• _GIVEN EXERCISE_
Output the records exactly as they appear, with no pictures included.

-- EXERCISE INPUTS start --

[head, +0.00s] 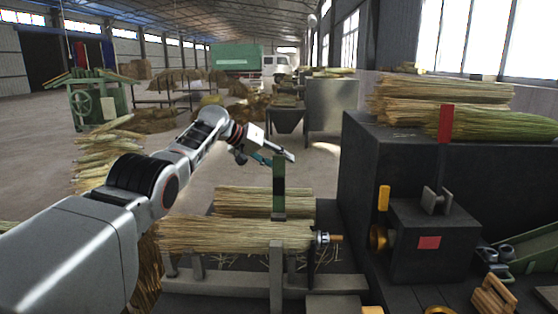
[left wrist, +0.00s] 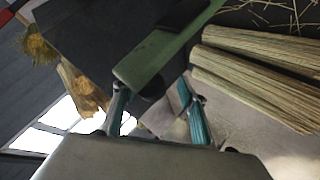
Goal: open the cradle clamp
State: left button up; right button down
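The cradle (head: 276,262) stands low at centre in the head view, with a bundle of broom straw (head: 235,235) lying across it. Its clamp appears as a dark green upright bar (head: 279,180) rising above the bundle. My left gripper (head: 277,158) is at the top of this bar. In the left wrist view the green bar (left wrist: 165,50) runs diagonally past the tips of my open left gripper (left wrist: 155,100), its end near the left finger. The fingers are apart and no firm hold shows. My right gripper does not show clearly in either view.
A dark machine block (head: 430,240) with a red upright handle (head: 444,125) stands right of the cradle. A dark bench (head: 360,165) behind it carries straw bundles (head: 440,100). A metal spindle (head: 325,238) meets the bundle's right end. Open floor (head: 330,170) lies behind the cradle.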

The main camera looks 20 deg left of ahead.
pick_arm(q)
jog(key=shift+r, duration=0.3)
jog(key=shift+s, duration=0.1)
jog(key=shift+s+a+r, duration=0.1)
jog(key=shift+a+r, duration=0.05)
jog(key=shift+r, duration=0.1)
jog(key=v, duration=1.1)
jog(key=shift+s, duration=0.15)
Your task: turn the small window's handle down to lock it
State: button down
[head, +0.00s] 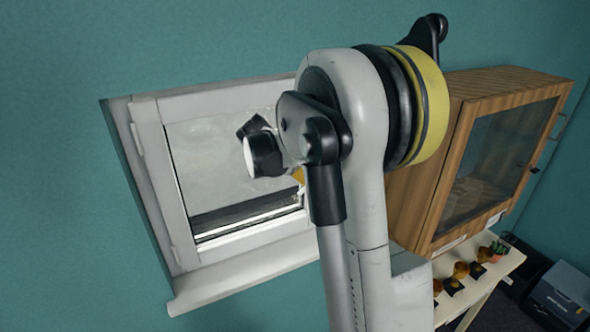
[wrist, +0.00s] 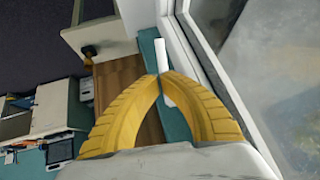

-- EXERCISE INPUTS end --

• _RESULT OF THE TASK_
[head, +0.00s] 
[left wrist, +0.00s] 
Goal: open the cradle clamp
State: left button up; right button down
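The cradle (head: 276,262) stands low at centre in the head view, with a bundle of broom straw (head: 235,235) lying across it. Its clamp appears as a dark green upright bar (head: 279,180) rising above the bundle. My left gripper (head: 277,158) is at the top of this bar. In the left wrist view the green bar (left wrist: 165,50) runs diagonally past the tips of my open left gripper (left wrist: 155,100), its end near the left finger. The fingers are apart and no firm hold shows. My right gripper does not show clearly in either view.
A dark machine block (head: 430,240) with a red upright handle (head: 444,125) stands right of the cradle. A dark bench (head: 360,165) behind it carries straw bundles (head: 440,100). A metal spindle (head: 325,238) meets the bundle's right end. Open floor (head: 330,170) lies behind the cradle.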

The main camera looks 20 deg left of ahead.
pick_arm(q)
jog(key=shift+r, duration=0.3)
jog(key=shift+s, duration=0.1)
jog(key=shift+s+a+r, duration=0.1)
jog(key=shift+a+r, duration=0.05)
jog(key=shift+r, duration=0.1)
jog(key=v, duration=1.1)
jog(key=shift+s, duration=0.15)
Your task: turn the small window's handle down to lock it
State: button down
[head, +0.00s] 
[wrist, +0.00s] 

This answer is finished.